▸ DIRECTIONS FOR THIS TASK: Please determine how many lines of the material include the word "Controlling", and respond with nothing but that number.

★ ★ ★ ★

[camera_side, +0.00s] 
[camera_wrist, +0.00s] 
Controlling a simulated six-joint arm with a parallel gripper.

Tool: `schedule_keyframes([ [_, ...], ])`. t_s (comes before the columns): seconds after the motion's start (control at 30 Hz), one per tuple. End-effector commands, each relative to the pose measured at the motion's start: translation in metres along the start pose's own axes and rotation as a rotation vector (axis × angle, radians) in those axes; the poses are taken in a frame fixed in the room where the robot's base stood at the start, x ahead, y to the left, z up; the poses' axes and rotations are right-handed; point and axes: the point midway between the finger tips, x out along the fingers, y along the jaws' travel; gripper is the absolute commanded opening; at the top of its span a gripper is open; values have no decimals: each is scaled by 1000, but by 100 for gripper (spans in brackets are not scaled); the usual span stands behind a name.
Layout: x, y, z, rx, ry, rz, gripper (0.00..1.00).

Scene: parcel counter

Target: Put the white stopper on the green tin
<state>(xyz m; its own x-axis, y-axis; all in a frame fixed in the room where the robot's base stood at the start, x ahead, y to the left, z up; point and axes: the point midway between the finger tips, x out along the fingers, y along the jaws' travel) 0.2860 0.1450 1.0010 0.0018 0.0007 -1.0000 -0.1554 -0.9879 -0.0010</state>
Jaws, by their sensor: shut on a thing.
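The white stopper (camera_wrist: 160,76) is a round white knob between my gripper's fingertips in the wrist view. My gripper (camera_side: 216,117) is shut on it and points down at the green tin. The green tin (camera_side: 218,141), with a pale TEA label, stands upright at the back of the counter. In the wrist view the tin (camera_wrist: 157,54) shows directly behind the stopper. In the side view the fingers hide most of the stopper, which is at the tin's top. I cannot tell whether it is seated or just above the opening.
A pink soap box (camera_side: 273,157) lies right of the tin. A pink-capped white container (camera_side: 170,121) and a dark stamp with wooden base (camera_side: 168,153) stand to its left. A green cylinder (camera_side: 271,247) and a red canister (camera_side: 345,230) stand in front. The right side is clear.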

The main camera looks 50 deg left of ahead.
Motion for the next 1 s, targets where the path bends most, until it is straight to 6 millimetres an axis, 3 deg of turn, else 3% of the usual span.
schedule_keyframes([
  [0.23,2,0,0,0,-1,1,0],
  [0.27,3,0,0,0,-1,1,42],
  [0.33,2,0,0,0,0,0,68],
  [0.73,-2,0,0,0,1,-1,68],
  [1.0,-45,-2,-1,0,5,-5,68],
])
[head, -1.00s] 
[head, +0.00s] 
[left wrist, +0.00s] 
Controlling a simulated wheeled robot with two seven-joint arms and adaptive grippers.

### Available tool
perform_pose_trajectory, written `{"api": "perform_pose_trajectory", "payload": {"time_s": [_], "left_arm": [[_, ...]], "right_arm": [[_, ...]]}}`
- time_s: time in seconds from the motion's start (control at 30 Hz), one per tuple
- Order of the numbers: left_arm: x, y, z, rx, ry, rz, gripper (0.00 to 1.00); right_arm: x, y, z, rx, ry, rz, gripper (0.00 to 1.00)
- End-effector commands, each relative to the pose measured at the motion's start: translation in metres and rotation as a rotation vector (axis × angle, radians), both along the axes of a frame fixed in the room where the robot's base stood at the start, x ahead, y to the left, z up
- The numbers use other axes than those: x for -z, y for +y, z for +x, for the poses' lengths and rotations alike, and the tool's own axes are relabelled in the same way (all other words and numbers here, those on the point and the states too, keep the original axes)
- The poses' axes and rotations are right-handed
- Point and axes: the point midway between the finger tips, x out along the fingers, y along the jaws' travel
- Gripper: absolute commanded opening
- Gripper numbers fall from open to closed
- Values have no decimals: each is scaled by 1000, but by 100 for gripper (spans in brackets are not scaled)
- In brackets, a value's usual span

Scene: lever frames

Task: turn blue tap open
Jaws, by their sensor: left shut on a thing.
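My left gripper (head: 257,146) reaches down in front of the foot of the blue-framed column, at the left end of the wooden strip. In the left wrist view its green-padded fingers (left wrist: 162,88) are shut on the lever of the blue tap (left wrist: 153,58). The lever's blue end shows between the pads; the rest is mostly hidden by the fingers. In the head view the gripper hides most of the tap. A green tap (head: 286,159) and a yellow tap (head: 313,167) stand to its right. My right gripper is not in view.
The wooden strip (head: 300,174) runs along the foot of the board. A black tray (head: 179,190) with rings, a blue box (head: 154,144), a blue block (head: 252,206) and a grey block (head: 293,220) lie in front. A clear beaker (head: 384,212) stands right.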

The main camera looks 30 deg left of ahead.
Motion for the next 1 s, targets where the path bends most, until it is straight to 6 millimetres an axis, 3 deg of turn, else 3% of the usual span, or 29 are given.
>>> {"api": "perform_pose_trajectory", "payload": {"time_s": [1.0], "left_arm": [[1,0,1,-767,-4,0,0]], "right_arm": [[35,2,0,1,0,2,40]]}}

★ ★ ★ ★

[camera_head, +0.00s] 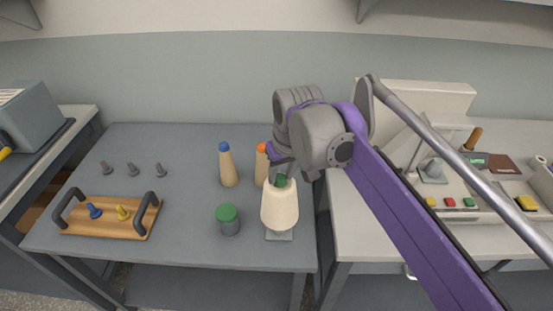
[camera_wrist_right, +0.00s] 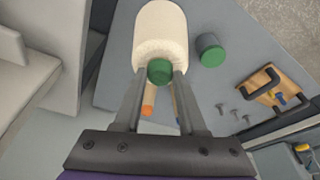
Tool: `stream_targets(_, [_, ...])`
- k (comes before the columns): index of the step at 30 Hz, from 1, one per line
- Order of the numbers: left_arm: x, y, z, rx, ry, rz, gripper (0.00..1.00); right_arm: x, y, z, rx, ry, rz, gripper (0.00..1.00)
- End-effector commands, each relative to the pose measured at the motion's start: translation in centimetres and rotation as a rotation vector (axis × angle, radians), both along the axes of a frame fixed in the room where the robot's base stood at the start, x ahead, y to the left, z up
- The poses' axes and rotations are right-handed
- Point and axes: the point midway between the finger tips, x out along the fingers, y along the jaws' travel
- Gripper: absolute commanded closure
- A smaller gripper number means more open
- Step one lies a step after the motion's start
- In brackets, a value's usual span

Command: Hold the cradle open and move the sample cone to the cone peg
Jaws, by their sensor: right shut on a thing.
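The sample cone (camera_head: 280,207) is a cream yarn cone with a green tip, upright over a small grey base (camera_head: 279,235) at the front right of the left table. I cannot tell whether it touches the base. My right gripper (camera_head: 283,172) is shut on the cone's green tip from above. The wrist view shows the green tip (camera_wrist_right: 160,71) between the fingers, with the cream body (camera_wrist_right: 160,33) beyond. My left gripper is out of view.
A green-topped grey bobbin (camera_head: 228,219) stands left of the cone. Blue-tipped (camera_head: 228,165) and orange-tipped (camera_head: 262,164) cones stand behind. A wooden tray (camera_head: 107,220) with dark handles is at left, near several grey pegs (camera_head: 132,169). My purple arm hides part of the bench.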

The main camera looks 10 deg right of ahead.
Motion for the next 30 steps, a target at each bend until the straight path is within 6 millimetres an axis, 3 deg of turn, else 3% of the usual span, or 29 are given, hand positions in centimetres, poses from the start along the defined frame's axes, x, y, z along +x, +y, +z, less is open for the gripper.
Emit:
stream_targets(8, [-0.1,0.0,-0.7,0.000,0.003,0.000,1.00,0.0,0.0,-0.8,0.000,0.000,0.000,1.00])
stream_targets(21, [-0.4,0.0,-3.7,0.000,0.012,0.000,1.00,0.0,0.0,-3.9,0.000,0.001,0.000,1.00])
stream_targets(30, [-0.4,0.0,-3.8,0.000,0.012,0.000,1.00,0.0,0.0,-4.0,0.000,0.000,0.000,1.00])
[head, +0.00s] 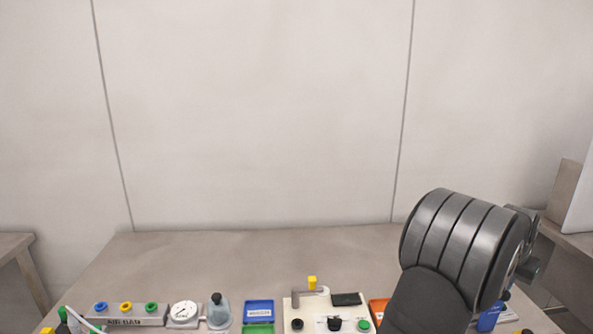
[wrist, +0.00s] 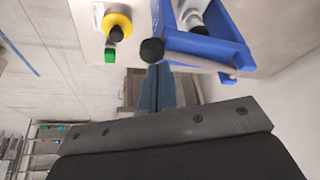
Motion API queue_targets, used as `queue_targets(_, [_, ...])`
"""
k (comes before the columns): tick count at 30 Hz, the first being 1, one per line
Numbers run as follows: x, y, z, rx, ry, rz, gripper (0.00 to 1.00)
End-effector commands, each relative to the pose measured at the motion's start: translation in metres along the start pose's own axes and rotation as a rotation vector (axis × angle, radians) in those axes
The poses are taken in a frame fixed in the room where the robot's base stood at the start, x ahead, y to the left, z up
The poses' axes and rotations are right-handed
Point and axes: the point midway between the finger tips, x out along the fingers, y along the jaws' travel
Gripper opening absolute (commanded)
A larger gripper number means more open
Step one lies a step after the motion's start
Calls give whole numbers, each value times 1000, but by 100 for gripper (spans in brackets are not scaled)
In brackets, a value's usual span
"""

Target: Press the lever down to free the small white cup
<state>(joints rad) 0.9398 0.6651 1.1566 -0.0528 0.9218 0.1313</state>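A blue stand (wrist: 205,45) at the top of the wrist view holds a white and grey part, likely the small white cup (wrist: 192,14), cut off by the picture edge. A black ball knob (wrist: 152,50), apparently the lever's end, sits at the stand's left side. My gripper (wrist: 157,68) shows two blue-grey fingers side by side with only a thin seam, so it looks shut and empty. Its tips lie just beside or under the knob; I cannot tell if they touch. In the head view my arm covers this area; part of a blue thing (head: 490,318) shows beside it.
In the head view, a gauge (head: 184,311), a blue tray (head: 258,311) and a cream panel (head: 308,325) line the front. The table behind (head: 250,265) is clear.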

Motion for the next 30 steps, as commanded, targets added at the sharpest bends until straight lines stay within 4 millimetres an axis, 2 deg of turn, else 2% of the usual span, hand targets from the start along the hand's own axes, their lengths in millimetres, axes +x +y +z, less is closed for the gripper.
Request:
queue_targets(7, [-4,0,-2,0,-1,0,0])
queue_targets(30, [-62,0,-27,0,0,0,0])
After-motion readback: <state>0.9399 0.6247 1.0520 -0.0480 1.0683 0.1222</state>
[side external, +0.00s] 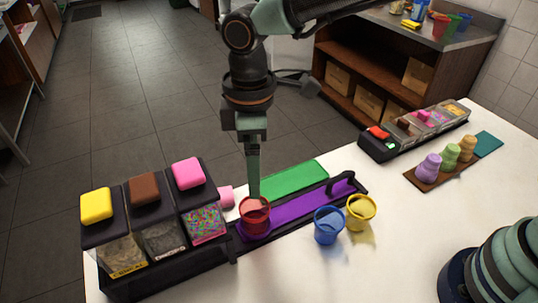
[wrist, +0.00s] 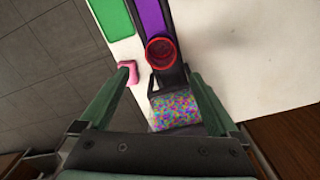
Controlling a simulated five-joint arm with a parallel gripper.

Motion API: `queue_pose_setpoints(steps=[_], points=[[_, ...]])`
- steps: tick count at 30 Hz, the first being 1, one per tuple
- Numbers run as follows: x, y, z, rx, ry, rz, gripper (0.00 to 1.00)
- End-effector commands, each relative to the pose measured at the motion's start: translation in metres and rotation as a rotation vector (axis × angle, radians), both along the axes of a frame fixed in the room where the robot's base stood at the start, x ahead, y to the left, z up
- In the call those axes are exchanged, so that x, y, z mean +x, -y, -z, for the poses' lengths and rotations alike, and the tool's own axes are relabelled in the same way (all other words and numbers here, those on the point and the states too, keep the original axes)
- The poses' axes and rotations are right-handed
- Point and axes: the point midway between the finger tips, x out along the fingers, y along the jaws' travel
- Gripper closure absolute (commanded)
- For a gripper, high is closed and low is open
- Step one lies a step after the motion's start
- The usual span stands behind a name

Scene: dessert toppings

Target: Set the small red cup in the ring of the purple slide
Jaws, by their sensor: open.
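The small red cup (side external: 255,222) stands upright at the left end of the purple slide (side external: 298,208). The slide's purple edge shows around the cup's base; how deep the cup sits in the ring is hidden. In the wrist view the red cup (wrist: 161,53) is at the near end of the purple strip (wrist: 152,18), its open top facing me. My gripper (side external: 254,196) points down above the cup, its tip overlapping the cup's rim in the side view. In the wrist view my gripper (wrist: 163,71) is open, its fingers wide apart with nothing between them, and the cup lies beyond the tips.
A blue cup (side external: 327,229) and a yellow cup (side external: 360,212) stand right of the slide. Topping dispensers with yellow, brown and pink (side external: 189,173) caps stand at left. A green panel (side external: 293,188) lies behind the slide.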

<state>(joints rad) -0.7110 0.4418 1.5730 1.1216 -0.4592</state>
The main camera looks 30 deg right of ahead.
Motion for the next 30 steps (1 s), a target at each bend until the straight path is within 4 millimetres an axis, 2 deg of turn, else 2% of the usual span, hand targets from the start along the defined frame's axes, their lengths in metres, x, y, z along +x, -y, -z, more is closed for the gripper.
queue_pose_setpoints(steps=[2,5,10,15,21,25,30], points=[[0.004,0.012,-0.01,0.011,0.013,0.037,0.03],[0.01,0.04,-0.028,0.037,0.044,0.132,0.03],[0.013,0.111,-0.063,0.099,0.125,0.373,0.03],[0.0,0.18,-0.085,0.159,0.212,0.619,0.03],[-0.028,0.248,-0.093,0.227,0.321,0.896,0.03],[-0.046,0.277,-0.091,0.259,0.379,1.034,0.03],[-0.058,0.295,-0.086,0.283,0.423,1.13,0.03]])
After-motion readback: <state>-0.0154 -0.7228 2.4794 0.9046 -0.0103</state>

★ ★ ★ ★

▸ SOLUTION TO THE EXERCISE: 3